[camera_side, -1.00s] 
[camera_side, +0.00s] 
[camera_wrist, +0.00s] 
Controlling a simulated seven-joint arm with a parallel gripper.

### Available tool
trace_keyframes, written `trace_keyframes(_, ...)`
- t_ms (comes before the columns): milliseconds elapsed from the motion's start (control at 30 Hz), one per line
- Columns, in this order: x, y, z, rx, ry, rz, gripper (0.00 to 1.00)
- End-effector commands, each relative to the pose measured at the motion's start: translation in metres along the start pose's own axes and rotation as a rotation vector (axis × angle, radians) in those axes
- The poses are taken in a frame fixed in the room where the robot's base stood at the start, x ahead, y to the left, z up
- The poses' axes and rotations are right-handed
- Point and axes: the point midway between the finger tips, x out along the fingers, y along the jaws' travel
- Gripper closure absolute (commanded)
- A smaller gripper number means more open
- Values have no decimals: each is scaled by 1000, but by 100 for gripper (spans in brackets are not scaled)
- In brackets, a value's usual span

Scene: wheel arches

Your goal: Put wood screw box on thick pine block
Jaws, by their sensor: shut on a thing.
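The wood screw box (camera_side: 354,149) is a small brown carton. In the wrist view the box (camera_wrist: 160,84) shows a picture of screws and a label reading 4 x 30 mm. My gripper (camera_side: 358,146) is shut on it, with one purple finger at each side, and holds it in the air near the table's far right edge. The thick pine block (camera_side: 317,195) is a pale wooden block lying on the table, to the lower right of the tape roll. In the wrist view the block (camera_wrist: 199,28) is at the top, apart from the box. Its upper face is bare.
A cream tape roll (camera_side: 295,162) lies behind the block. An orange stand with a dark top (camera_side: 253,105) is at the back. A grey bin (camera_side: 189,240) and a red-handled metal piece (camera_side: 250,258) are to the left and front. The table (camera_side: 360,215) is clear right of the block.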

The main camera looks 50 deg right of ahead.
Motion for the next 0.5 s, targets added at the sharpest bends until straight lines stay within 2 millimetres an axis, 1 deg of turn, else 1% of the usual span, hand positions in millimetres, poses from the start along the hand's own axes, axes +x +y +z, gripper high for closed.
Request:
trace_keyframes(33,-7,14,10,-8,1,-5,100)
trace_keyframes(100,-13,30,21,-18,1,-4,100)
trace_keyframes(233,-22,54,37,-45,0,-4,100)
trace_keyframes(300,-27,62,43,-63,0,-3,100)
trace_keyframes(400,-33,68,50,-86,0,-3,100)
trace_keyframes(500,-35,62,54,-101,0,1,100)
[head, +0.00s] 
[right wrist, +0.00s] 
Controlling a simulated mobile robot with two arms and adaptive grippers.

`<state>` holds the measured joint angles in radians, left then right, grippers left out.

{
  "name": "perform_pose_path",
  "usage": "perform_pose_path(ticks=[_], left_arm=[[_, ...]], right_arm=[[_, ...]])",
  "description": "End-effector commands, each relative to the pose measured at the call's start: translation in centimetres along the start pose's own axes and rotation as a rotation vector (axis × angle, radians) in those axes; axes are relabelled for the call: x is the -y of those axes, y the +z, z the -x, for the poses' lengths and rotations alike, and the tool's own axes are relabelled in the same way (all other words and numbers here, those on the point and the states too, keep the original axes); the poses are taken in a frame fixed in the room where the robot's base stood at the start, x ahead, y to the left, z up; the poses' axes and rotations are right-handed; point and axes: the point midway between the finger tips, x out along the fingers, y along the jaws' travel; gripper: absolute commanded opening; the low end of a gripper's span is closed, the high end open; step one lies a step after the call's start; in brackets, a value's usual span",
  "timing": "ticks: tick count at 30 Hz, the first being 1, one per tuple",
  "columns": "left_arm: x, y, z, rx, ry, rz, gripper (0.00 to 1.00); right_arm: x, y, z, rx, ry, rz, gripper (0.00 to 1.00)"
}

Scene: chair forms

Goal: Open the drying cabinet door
#####
#### WHAT YOU HAVE TO DO
Copy the data above in full, character for character.

#### RIGHT ANSWER
[camera_side, -1.00s] 
[camera_side, +0.00s] 
[camera_wrist, +0.00s] 
Controlling a simulated seven-joint arm with a parallel gripper.

### Available tool
trace_keyframes, written `trace_keyframes(_, ...)`
- t_ms (comes before the columns): milliseconds elapsed from the motion's start (control at 30 Hz), one per line
- Columns, in this order: x, y, z, rx, ry, rz, gripper (0.00 to 1.00)
- End-effector commands, each relative to the pose measured at the motion's start: translation in metres along the start pose's own axes and rotation as a rotation vector (axis × angle, radians) in those axes
- The poses are taken in a frame fixed in the room where the robot's base stood at the start, x ahead, y to the left, z up
- The poses' axes and rotations are right-handed
- Point and axes: the point midway between the finger tips, x out along the fingers, y along the jaws' travel
- Gripper closure absolute (commanded)
- A smaller gripper number means more open
- Values have no decimals: each is scaled by 1000, but by 100 for gripper (spans in brackets are not scaled)
- In brackets, a value's usual span

Scene: wheel arches

Your goal: Put wood screw box on thick pine block
Jaws, by their sensor: shut on a thing.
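The wood screw box (camera_side: 354,149) is a small brown carton. In the wrist view the box (camera_wrist: 160,84) shows a picture of screws and a label reading 4 x 30 mm. My gripper (camera_side: 358,146) is shut on it, with one purple finger at each side, and holds it in the air near the table's far right edge. The thick pine block (camera_side: 317,195) is a pale wooden block lying on the table, to the lower right of the tape roll. In the wrist view the block (camera_wrist: 199,28) is at the top, apart from the box. Its upper face is bare.
A cream tape roll (camera_side: 295,162) lies behind the block. An orange stand with a dark top (camera_side: 253,105) is at the back. A grey bin (camera_side: 189,240) and a red-handled metal piece (camera_side: 250,258) are to the left and front. The table (camera_side: 360,215) is clear right of the block.

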The main camera looks 50 deg right of ahead.
Motion for the next 0.5 s, targets added at the sharpest bends until straight lines stay within 2 millimetres an axis, 1 deg of turn, else 1% of the usual span, hand positions in millimetres, poses from the start along the hand's own axes, axes +x +y +z, gripper high for closed.
Request:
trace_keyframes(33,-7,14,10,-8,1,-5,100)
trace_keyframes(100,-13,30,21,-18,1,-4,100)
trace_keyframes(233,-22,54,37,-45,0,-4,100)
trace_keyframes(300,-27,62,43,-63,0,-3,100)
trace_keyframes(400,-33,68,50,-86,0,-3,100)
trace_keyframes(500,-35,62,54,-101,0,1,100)
[head, +0.00s] 
[right wrist, +0.00s] 
Controlling a simulated mobile robot with two arms and adaptive grippers.

`<state>` holds the measured joint angles in radians, left then right, grippers left out.

{
  "name": "perform_pose_path",
  "usage": "perform_pose_path(ticks=[_], left_arm=[[_, ...]], right_arm=[[_, ...]])",
  "description": "End-effector commands, each relative to the pose measured at the call's start: translation in centimetres along the start pose's own axes and rotation as a rotation vector (axis × angle, radians) in those axes; axes are relabelled for the call: x is the -y of those axes, y the +z, z the -x, for the poses' lengths and rotations alike, and the tool's own axes are relabelled in the same way (all other words and numbers here, those on the point and the states too, keep the original axes); the poses are taken in a frame fixed in the room where the robot's base stood at the start, x ahead, y to the left, z up; the poses' axes and rotations are right-handed; point and axes: the point midway between the finger tips, x out along the fingers, y along the jaws' travel; gripper: absolute commanded opening; the low end of a gripper's span is closed, the high end open; step one lies a step after the call's start; in brackets, a value's usual span",
  "timing": "ticks: tick count at 30 Hz, the first being 1, one per tuple",
  "columns": "left_arm: x, y, z, rx, ry, rz, gripper (0.00 to 1.00); right_arm: x, y, z, rx, ry, rz, gripper (0.00 to 1.00)"
}

Scene: chair forms

Goal: Open the drying cabinet door

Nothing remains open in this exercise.